A militant gun attack has caused carnage at a university in north-west Pakistan, with at least 19 people dead and 50 injured.
An army official said firing had stopped several hours after the attack but troops were still searching Bacha Khan University campus in Charsadda.
Four attackers were killed, the army said, amid conflicting reports about whether the Taliban were involved.
Taliban gunmen killed 130 students at a school in nearby Peshawar in 2014.
Charsadda is about 50km (30 miles) from the city. About 3,000 students are enrolled at Bacha Khan.
Prime Minister Nawaz Sharif said in a statement, quoted by Reuters news agency: "We are determined and resolved in our commitment to wipe out the menace of terrorism from our homeland."
Lecturer shot
Wednesday's attackers struck at around 09:30 local time (04:30 GMT), reportedly climbing over a back wall under cover of the thick winter fog.
Intense gunfire and explosions were heard as security guards fought the attackers.
"I personally heard two explosions," an unidentified eyewitness told Pakistan's Geo TV.
"We don't know if they were suicide bombers or grenades. I personally saw two explosions and smoke was rising."
Students and staff ran to find cover in toilets and examination halls.
Geology student Zahoor Ahmed said his chemistry lecturer had warned him not to leave the building after the first shots were fired.
"He was holding a pistol in his hand," he was quoted by AFP news agency as saying.
"Then I saw a bullet hit him. I saw two militants were firing. I ran inside and then managed to flee by jumping over the back wall."
Another student told television reporters he was in class when he heard gunshots.
"We saw three terrorists shouting, 'Allah is great!' and rushing towards the stairs of our department," he said.

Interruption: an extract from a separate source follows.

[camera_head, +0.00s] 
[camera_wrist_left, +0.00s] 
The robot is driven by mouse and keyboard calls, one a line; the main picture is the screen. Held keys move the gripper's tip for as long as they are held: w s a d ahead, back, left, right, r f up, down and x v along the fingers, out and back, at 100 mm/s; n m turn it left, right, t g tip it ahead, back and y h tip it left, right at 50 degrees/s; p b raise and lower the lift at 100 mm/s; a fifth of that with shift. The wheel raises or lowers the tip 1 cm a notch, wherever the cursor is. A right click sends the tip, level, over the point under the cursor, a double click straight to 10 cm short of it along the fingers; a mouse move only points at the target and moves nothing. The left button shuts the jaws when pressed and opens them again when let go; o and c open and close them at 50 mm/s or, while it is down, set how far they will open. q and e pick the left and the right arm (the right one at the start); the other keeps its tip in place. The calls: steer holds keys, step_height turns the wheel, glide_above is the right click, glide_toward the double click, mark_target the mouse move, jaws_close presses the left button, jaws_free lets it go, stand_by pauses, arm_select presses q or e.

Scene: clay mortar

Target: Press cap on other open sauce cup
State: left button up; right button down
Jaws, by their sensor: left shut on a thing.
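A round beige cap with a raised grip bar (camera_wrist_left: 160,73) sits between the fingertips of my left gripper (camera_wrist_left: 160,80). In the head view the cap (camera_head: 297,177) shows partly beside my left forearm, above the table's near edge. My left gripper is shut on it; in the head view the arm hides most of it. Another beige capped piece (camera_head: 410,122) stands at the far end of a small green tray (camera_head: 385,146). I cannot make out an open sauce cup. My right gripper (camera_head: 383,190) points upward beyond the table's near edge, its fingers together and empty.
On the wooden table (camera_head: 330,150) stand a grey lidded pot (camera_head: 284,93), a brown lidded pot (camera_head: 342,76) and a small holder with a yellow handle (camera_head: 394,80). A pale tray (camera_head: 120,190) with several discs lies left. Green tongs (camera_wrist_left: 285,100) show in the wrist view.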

"One student jumped out of the classroom through the window. We never saw him get up."
Nineteen bodies were taken to a local mortuary.
Taliban denial
A senior Taliban commander, Umar Mansoor, told media that the attack was in response to a military offensive against militant strongholds. He said four suicide attackers had carried out the attack.
However, the group's main spokesman, Mohammad Khurasani, later told the BBC the Taliban had not been involved. He condemned the attack as "un-Islamic".
An assistant professor at the university, Dr Shakoor, told the BBC he had turned back from the main gate of the campus after being told it was under attack.
Most of the students and members of the faculty would probably still not have arrived when the attack started, he said.
He saw people coming out through the main gate, apparently because the attackers had entered the campus from the back.
The university is located in an open area some distance east of Charsadda town, surrounded by open agricultural fields, and is therefore a soft target, the BBC's Ilyas Khan reports.
Bacha Khan is a new university, founded in 2012, its website says.
Just days ago, some schools in Peshawar were closed by the authorities amid reports that militants were planning an attack.